Our Torah portion pushes this challenge even further with the ruling for Pesach Sheni, the second Passover. A group of people find themselves excluded from the Passover offering through no fault of their own. They do not accept this quietly. They come forward and ask: "לָמָּה נִגָּרַע (Lamah nigara) - Why should we be excluded? (Num. 9:7)" That is not a request for nicer treatment. It is a challenge to the structure itself. Moses takes it seriously. The law changes. A new path opens inside the covenant.
The people in the wilderness ask why they should be excluded. The Torah does not silence them. The Torah brings them in. That experience belongs in any honest conversation about Pride as well. Pride carries real joy, and that joy has been genuinely earned. It also carries the memory of people who grew tired of being asked to wait politely, to be grateful for partial permission, or to stay quiet for the sake of other people's ease. "Lamah nigara?" belongs to Queer history as much as it belongs in our portion.
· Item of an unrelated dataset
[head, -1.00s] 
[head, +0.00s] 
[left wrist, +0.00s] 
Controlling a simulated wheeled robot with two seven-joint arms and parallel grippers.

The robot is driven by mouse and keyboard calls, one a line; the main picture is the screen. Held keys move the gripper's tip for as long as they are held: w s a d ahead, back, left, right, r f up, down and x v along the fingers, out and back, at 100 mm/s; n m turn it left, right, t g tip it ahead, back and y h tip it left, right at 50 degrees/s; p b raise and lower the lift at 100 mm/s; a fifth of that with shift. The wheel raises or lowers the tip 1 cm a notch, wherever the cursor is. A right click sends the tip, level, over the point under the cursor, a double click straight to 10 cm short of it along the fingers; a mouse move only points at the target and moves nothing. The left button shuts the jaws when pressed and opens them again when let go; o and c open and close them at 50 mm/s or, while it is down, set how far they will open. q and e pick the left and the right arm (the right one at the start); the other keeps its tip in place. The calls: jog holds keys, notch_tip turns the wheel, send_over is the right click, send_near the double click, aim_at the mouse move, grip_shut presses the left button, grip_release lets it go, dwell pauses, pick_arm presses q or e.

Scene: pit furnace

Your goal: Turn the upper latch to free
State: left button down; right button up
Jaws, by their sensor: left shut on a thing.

Communities become more faithful, I think, when those pushed to the edge refuse to stay there and ask the centre to change. That process is rarely tidy. It involves real disagreement and competing fears, and it asks us to stay with discomfort long enough for something honest to emerge. It is a conversation worth having properly. Not only during Pride Month, but if you ask me, now is a good time to start it.
Happy Pride Month.
Rabbi Adrian Schell serves as rabbi of Wimbledon Synagogue in South West London. Rooted in Progressive Jewish thought, he aims to build a contemporary Judaism that values diversity, encourages honest theological questioning, and ensures every individual is recognised as an essential part of the communal sacred space.